Le capitaine insiste sur l’absence totale de responsabilité de l’équipage. Il affirme que ni les autorités libanaises ni les autorités russes ne leur ont apporté un soutien effectif durant leur détention à bord. Il rapporte même que le consul russe lui aurait indiqué que le président Vladimir Poutine n’envisageait pas d’opération d’évacuation, malgré plusieurs démarches entreprises.

Boris Prokoshev dit également craindre d’être désigné comme bouc émissaire. Il affirme faire l’objet de notices via Interpol et avoir reçu, par l’intermédiaire d’un journaliste, une proposition de retour au Liban pour rencontrer le juge chargé du dossier, Tarek Bitar, sous la protection d’un haut responsable sécuritaire. Une option finalement écartée sur conseil de ses avocats et du consulat russe, par crainte d’une arrestation immédiate.

Il se dit néanmoins disposé à témoigner par visioconférence ou à accueillir le magistrat en Russie, assurant n’avoir reçu aucun contact officiel en ce sens.

Le capitaine dénonce par ailleurs une grave négligence des autorités portuaires. Il affirme que l’équipage a quitté le Liban sans qu’aucune inspection officielle du navire ou de sa cargaison ne soit effectuée, à l’exception de l’assistance de la Sûreté générale pour rejoindre l’aéroport. Il précise toutefois que, quelques semaines avant leur départ, des personnes accompagnées de douaniers auraient prélevé des échantillons du nitrate d’ammonium et photographié la cargaison, sans jamais donner suite.

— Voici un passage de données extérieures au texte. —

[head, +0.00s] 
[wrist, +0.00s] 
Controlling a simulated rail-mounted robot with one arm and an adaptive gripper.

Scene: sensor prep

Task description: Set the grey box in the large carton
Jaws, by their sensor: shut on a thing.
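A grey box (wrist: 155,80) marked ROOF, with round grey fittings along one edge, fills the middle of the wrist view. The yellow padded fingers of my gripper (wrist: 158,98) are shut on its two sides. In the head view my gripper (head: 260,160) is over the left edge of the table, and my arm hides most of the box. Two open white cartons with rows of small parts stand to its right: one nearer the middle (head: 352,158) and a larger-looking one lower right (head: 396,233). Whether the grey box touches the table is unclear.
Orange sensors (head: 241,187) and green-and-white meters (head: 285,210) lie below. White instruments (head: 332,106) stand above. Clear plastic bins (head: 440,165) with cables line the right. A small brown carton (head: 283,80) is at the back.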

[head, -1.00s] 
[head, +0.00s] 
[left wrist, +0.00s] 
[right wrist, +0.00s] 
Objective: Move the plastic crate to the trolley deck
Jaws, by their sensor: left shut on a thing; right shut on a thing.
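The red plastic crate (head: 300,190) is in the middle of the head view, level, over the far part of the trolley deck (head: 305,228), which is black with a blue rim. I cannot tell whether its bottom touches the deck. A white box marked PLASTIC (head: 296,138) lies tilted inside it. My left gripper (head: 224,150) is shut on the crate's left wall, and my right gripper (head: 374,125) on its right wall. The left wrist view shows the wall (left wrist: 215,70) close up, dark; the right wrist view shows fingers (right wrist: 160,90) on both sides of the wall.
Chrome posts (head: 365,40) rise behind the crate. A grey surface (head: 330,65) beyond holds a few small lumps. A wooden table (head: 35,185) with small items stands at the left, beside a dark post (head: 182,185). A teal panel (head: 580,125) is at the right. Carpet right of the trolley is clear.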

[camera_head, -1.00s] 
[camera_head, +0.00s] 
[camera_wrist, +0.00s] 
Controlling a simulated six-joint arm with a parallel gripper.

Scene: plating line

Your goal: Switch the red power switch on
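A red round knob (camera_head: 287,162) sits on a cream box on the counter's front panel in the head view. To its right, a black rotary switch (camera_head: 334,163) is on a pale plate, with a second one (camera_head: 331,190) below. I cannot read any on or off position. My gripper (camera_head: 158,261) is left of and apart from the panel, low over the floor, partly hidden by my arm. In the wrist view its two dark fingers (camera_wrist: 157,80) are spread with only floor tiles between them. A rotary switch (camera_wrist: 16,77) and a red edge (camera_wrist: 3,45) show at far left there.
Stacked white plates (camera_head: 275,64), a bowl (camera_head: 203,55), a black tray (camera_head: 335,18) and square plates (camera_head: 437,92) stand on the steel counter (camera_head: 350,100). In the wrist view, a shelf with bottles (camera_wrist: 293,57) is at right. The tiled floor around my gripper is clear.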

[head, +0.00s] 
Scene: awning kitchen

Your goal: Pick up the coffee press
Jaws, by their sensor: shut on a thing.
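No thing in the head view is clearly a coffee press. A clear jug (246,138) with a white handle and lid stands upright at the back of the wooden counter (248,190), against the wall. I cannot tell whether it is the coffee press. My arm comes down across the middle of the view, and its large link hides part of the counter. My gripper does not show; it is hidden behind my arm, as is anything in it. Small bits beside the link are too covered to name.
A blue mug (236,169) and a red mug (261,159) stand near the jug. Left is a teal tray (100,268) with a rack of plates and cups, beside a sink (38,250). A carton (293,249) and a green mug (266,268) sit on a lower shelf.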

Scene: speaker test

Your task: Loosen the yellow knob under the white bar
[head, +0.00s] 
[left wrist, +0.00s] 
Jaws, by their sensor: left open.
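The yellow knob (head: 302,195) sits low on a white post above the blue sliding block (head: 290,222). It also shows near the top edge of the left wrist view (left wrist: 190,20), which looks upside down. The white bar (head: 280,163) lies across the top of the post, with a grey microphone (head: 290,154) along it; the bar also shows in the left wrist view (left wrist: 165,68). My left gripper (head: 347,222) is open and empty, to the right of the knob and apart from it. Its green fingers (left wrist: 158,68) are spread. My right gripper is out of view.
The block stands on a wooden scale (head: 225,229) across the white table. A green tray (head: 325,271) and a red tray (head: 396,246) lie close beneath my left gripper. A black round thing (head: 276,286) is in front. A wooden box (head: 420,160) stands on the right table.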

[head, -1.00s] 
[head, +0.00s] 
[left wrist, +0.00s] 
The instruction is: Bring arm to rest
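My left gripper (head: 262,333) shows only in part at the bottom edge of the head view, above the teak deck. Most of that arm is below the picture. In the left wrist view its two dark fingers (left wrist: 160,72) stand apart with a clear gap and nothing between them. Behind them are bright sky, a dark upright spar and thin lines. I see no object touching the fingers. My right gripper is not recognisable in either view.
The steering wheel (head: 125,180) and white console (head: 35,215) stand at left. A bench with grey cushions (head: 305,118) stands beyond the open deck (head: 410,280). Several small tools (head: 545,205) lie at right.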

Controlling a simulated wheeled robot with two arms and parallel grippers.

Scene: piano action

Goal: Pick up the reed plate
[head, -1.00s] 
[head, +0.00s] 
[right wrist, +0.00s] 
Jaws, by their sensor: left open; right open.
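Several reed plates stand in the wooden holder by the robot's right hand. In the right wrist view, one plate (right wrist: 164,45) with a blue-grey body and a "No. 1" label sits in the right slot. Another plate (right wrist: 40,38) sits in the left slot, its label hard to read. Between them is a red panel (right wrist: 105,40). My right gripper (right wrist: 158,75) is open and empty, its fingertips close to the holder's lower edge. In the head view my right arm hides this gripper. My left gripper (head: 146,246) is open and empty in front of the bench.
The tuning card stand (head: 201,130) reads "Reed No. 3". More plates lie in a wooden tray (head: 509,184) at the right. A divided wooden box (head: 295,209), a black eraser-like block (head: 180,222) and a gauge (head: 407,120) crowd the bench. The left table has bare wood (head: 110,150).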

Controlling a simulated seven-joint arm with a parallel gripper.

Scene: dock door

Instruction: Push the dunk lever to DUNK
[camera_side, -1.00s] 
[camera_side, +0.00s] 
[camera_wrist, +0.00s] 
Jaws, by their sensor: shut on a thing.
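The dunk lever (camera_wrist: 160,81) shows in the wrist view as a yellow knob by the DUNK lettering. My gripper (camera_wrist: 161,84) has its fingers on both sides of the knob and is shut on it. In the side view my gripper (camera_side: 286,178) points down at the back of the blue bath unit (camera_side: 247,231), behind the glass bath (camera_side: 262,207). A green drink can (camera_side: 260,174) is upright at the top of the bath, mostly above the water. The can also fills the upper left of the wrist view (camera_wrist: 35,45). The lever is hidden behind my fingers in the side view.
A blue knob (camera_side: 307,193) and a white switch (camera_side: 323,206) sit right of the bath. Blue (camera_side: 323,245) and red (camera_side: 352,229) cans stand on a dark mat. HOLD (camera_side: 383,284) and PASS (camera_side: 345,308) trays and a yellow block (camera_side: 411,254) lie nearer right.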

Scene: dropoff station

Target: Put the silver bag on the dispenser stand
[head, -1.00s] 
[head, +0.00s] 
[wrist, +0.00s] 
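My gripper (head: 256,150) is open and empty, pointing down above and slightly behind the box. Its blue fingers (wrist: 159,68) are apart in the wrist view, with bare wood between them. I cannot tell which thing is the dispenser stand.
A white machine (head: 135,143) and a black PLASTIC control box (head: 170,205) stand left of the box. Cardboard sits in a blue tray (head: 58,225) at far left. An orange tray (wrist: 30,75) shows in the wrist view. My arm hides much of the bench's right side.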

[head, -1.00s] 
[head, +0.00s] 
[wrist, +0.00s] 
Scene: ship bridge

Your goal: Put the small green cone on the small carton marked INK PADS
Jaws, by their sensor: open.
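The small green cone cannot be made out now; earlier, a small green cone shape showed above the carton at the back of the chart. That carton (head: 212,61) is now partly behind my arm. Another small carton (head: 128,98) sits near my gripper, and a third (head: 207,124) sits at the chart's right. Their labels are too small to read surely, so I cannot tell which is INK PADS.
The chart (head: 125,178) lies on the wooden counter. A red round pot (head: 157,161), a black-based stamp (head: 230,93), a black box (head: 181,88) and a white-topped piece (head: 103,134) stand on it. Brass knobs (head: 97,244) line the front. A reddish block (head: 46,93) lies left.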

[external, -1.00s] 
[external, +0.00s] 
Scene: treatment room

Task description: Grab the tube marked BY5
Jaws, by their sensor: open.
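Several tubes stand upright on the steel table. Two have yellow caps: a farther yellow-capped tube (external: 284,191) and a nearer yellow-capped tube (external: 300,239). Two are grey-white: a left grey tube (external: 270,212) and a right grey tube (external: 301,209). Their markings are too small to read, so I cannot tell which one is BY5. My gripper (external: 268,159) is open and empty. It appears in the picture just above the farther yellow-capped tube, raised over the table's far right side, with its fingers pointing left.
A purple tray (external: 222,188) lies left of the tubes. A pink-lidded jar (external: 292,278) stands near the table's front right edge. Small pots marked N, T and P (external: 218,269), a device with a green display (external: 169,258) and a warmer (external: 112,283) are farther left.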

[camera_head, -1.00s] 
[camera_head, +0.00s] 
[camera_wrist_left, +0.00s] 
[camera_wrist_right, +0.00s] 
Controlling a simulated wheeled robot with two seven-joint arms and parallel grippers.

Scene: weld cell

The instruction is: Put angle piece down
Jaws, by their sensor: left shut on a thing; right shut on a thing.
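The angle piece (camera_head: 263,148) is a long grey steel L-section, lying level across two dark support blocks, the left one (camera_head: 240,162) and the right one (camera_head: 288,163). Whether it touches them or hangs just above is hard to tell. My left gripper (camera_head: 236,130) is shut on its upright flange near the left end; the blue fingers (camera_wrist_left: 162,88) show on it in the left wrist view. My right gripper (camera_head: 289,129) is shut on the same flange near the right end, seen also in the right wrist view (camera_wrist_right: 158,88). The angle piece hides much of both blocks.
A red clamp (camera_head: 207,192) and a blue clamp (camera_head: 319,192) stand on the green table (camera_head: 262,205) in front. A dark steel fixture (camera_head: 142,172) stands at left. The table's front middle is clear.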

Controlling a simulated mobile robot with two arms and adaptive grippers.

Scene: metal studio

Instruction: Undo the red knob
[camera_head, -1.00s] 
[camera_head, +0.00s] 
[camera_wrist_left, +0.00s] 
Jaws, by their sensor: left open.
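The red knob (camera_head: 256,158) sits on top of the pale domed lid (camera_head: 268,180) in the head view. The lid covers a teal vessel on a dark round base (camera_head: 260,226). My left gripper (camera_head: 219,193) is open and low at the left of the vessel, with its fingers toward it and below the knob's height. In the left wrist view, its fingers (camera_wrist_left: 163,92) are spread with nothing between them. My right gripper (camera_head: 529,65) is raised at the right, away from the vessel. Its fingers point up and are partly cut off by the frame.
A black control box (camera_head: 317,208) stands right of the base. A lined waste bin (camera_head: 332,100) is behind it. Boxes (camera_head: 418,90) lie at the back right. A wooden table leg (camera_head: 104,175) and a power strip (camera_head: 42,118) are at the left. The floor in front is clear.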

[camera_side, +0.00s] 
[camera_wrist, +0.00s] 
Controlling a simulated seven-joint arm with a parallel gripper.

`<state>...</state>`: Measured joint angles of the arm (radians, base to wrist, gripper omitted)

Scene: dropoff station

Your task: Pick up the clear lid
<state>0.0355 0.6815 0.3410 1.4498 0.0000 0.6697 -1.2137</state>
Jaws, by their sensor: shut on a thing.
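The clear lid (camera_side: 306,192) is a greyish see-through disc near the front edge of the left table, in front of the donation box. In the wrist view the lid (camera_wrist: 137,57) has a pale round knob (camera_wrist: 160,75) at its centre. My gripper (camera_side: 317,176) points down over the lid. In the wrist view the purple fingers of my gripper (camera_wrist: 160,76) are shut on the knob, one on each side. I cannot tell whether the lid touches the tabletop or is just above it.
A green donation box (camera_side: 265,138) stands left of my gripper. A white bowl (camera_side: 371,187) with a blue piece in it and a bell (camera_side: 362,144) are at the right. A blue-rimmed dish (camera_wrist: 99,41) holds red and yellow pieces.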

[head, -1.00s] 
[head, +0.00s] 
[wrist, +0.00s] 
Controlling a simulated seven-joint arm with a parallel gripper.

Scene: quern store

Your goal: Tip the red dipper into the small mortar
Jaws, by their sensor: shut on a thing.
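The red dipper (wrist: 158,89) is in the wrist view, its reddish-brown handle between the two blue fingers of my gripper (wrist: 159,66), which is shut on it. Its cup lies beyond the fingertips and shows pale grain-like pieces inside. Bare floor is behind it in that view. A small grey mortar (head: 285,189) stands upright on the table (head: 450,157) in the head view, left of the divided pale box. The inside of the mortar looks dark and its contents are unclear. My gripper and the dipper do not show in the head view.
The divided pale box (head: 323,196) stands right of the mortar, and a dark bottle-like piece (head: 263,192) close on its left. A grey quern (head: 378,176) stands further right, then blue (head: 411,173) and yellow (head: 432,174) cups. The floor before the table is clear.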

Évoquant le propriétaire du Rhosus, Boris Prokoshev le décrit comme un personnage opaque, affirmant n’avoir jamais compris ses intentions réelles. Il estime que le navire aurait été attiré à Beyrouth pour exercer une pression financière sur son propriétaire, ajoutant que, durant toute la période de rétention, aucun représentant de l’entreprise propriétaire de la cargaison ne s’est manifesté.

Il conclut son témoignage par un message adressé directement aux Libanais via le quotidien Nidaa al-Watan: le Rhosus, assure-t-il, ne faisait que transiter par le Liban et Beyrouth n’était pas la destination prévue de la cargaison. Il se dit prêt à répondre devant la justice, à condition que la procédure se déroule dans un cadre impartial et respectueux.